PICK UP PEN AND WRITE
This is your newsletter: it would be appreciated if you would submit articles to be published in future issues, to help make them more interesting. What would you like to see printed in them? Let us hear from you! Send to: Newsletter: Alleghany Highlands Genealogical Society
A CAKELESS CAKE SALE
Sponsored by AHGS
“A bit of news we have today”
A cakeless cake sale is on the way.
In these busy days, now who would bake
Pies or cookies or even a cake?
You’d be surprised if you counted the cost
Of material, heat, and the time you’d lost.
Cooking for a sale is extra work,
Yet nobody really wishes to shirk.
So we’ve thought of a plan that’s truly grand,
And feel quite sure you’ll understand.
In this envelope please put the price
Of a pie or cake or something nice.
Without fuss or bother you’ve done your part
Were sure you’ll give with a willing heart.
This is the end of our little tale
Help us, please with our CAKELESS CAKE SALE.”
(A fund-raise for the A.H.G.S.)
AHGS Genealogical Research Services
PURPOSE: To provide a linkage between researchers and documented resources in the Alleghany Highlands of Virginia.
The Alleghany Highlands Genealogical Society does not have a certified genealogist on its staff. We do have volunteer researchers who will assist AHGS by responding to persons requesting research assistance for a fee. Researchers will locate and provide copies of documents. They will answer specific inquiries, respond to queries and make referrals to other sources of information.
Members performing the research are in service to the AHGS and all fees will be paid to the Society. A base fee of $10.00 per hour will be charged for time spent in conducting the search and a minimum of one (1) hour, or $20.00, must be paid in advance to secure the services of the Society. The charge of $10.00 shall apply to an hour or any part of an hour. Research activities will be limited to the geographic boundaries of Alleghany County (including the cities of Clifton Forge and Covington), Virginia. Additionally, AHGS will provide at no extra cost, a listing in the query section of the Societys newsletter. No research will be initiated until the required advance payment of $10.00 is received.

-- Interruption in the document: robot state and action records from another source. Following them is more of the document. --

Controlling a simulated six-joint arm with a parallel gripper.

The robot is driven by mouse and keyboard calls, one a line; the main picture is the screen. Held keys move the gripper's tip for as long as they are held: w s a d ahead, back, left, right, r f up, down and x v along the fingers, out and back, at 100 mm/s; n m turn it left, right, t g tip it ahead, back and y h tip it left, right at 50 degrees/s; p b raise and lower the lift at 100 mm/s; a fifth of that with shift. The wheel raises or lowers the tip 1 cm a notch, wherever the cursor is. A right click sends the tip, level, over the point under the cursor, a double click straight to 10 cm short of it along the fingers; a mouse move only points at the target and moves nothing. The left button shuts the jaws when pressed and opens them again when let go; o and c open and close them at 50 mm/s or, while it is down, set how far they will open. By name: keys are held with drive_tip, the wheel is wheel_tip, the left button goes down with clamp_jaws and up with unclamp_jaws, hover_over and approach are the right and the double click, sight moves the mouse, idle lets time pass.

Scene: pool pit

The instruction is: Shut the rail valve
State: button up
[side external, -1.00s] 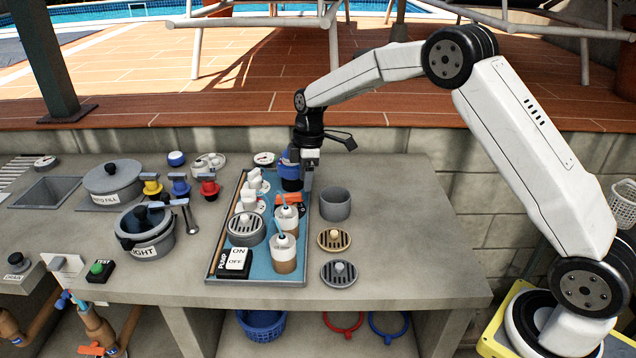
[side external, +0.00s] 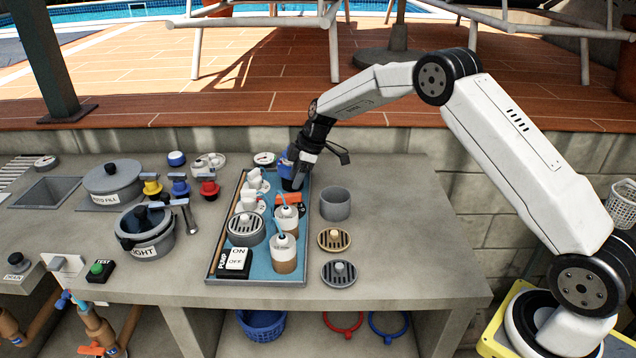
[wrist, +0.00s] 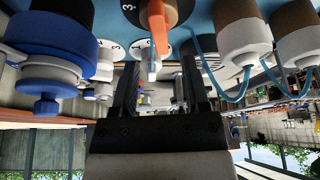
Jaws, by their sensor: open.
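An orange lever (side external: 289,199) lies on a fitting in the blue tray (side external: 304,240). In the wrist view the orange lever (wrist: 157,25) sits on a round brown base with number marks, just beyond the fingertips and apart from them. No label shows whether this is the rail valve. My gripper (side external: 299,181) is tilted, low over the far end of the tray, beside a blue-capped fitting (side external: 287,170). In the wrist view my gripper (wrist: 159,75) is open with nothing between its two dark fingers. In the side view my fingers partly hide the blue-capped fitting.
White bottles with blue tubes (side external: 286,218), a grey strainer (side external: 246,229) and an ON/OFF pump switch (side external: 236,262) crowd the tray. A grey cup (side external: 335,204) stands right of it. Yellow, blue and red valves (side external: 180,187) stand left. The counter's right end is clear.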

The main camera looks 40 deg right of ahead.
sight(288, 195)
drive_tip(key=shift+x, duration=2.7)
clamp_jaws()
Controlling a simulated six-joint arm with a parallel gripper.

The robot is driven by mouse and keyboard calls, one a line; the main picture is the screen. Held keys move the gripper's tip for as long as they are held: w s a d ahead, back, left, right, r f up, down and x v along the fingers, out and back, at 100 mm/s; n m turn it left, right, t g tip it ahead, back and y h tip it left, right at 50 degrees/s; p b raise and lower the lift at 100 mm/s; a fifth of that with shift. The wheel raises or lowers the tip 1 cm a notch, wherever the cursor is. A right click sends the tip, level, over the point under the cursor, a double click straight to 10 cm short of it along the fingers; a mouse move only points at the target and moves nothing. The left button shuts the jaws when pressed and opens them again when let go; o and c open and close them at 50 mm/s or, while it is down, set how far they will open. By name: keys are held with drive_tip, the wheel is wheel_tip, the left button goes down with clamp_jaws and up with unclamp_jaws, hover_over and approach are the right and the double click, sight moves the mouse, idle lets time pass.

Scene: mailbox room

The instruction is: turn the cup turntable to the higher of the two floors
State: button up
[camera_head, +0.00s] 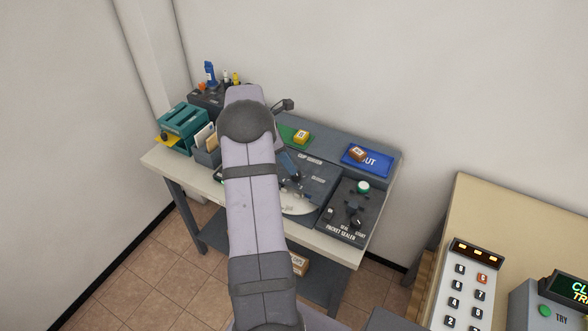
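The cup turntable shows as part of a pale round disc (300,204) in a dark grey panel (318,178) on the bench. My arm covers its left side, and I cannot read any floor marks on it. A small dark fitting and a blue-grey piece (290,163) stand on the panel just behind the disc. My arm runs up the middle of the picture and hides much of the bench. A dark part (283,105) sticks out right of its upper end, perhaps my gripper, above the back of the bench; its fingers cannot be made out.
A packet sealer (345,213) with a green button is right of the turntable panel. A blue mat (373,162) and green mat (289,133) each hold a small box. A teal rack (182,130) is left. A keypad (467,288) stands on another table, lower right.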

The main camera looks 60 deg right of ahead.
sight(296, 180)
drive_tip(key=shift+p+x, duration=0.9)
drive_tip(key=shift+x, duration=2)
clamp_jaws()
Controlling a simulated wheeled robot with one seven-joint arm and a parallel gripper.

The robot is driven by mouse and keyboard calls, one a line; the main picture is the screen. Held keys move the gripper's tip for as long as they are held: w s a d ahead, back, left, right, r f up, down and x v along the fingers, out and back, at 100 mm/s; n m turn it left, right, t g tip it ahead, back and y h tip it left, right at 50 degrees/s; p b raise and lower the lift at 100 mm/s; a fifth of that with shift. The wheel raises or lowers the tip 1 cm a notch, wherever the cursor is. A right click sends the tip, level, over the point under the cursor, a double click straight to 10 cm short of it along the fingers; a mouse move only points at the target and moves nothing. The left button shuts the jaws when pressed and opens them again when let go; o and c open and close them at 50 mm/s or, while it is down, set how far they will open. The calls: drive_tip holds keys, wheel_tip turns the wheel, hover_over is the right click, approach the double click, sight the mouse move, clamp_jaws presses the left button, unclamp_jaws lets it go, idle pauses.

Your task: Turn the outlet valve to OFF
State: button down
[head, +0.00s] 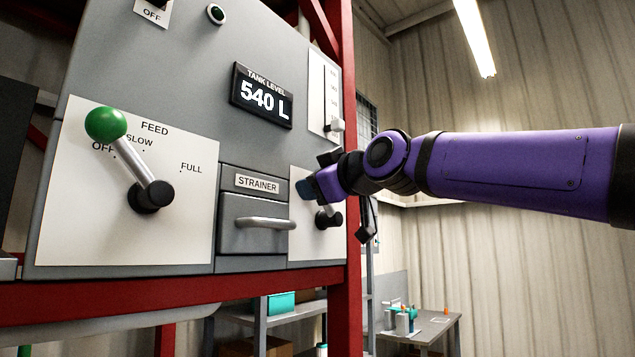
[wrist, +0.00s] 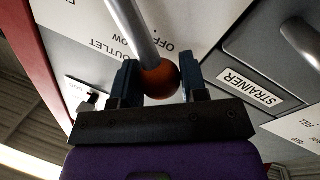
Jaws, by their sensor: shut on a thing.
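The outlet valve is a grey metal lever (wrist: 127,28) with an orange ball knob (wrist: 160,81) on a white plate marked OUTLET. In the wrist view its shaft partly covers the SLOW mark, with OFF just to the right. My gripper (wrist: 160,84) is shut on the orange knob, one blue finger on each side. In the head view my gripper (head: 308,188) is at the right end of the panel and hides the knob. The lever's dark hub (head: 328,218) shows below it.
Left of the outlet plate is the STRAINER drawer (head: 254,224) with a protruding handle. Further left is the FEED lever with a green knob (head: 105,124), near its OFF mark. The display (head: 262,96) reads 540 L. A red post (head: 350,150) stands close right of the panel.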

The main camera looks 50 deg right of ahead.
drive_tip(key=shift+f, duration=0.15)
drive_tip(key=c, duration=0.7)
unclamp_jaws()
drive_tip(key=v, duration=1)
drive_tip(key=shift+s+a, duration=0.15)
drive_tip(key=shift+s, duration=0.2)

Sources of information will include, but may not be limited to, the Societys library, private collections, local Court Houses, public and private libraries, and other institutions. All sources will be included on any documentation provided. Document copy fees will be assessed as follows:
AHGS Library copies $ .25 to 1.00
Courthouse documents $1.25
Public library copies $ .65
Photographs 3X5″ $2.00
Copy Tests fees will be based on the current rate charged by the Courthouse or other source. Copy Tests documents will be obtained only when required by the source, or requested by the person requesting the research. Shipping and handling of copies are included in the fees listed above. All fees are subject to change without notice.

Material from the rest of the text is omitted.